Given request >> Quote the listing below in full and exactly as written, but omit every picture.

Supplied records >>
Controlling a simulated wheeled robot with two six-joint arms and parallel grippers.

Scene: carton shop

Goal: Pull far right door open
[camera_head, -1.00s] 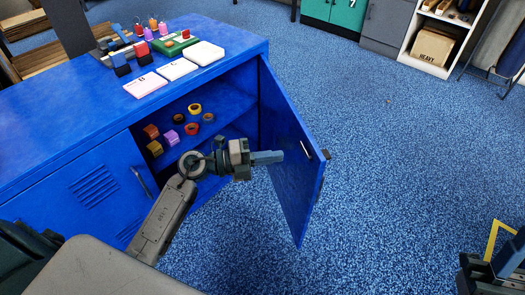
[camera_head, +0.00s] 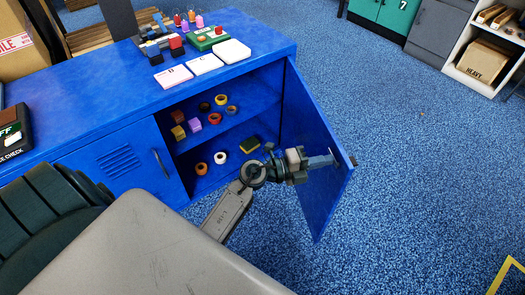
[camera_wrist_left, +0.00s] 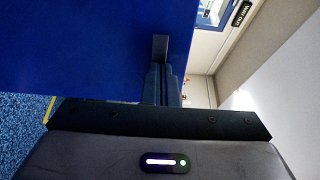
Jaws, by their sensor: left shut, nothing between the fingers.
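The far right door (camera_head: 318,180) of the blue cabinet (camera_head: 110,135) stands wide open, hinged at the cabinet's right end. Its handle is near the free edge, at my left gripper. My left gripper (camera_head: 330,161) is shut and empty, with its fingertips at the inner side of the door near that edge. In the left wrist view the shut fingers (camera_wrist_left: 162,75) point at the blue door panel (camera_wrist_left: 85,50), close to its edge; whether they touch it I cannot tell. My right gripper is not in view.
The open compartment holds tape rolls (camera_head: 221,158), small blocks (camera_head: 195,125) and a sponge (camera_head: 250,145) on two levels. Cards (camera_head: 205,64) and small tools lie on the cabinet top. The neighbouring door (camera_head: 120,165) is closed. Blue floor (camera_head: 420,180) right of the door is clear.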

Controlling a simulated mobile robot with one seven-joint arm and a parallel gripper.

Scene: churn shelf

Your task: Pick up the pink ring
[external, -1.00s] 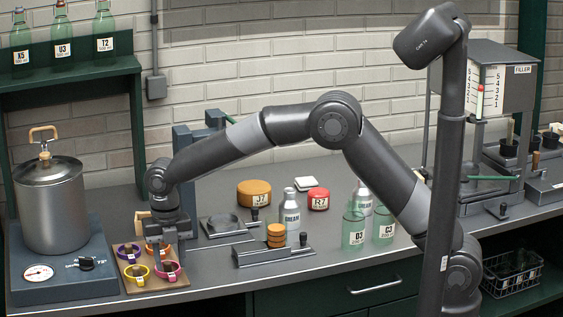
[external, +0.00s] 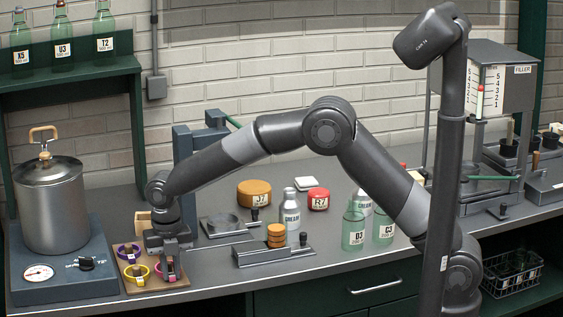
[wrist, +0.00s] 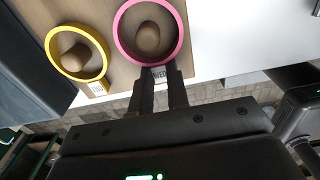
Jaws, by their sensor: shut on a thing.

Response to the exercise >>
Controlling a simulated wheeled robot with two six-joint arms and parallel grippers.

Scene: carton shop

Goal: Pull far right door open
[camera_head, -1.00s] 
[camera_head, +0.00s] 
[camera_wrist_left, +0.00s] 
Jaws, by their sensor: left shut, nothing between the fingers.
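The far right door (camera_head: 318,180) of the blue cabinet (camera_head: 110,135) stands wide open, hinged at the cabinet's right end. Its handle is near the free edge, at my left gripper. My left gripper (camera_head: 330,161) is shut and empty, with its fingertips at the inner side of the door near that edge. In the left wrist view the shut fingers (camera_wrist_left: 162,75) point at the blue door panel (camera_wrist_left: 85,50), close to its edge; whether they touch it I cannot tell. My right gripper is not in view.
The open compartment holds tape rolls (camera_head: 221,158), small blocks (camera_head: 195,125) and a sponge (camera_head: 250,145) on two levels. Cards (camera_head: 205,64) and small tools lie on the cabinet top. The neighbouring door (camera_head: 120,165) is closed. Blue floor (camera_head: 420,180) right of the door is clear.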

Controlling a simulated mobile robot with one seven-joint arm and a parallel gripper.

Scene: churn shelf

Your task: Pick up the pink ring
[external, -1.00s] 
[external, +0.00s] 
[wrist, +0.00s] 
Jaws, by their sensor: shut on a thing.

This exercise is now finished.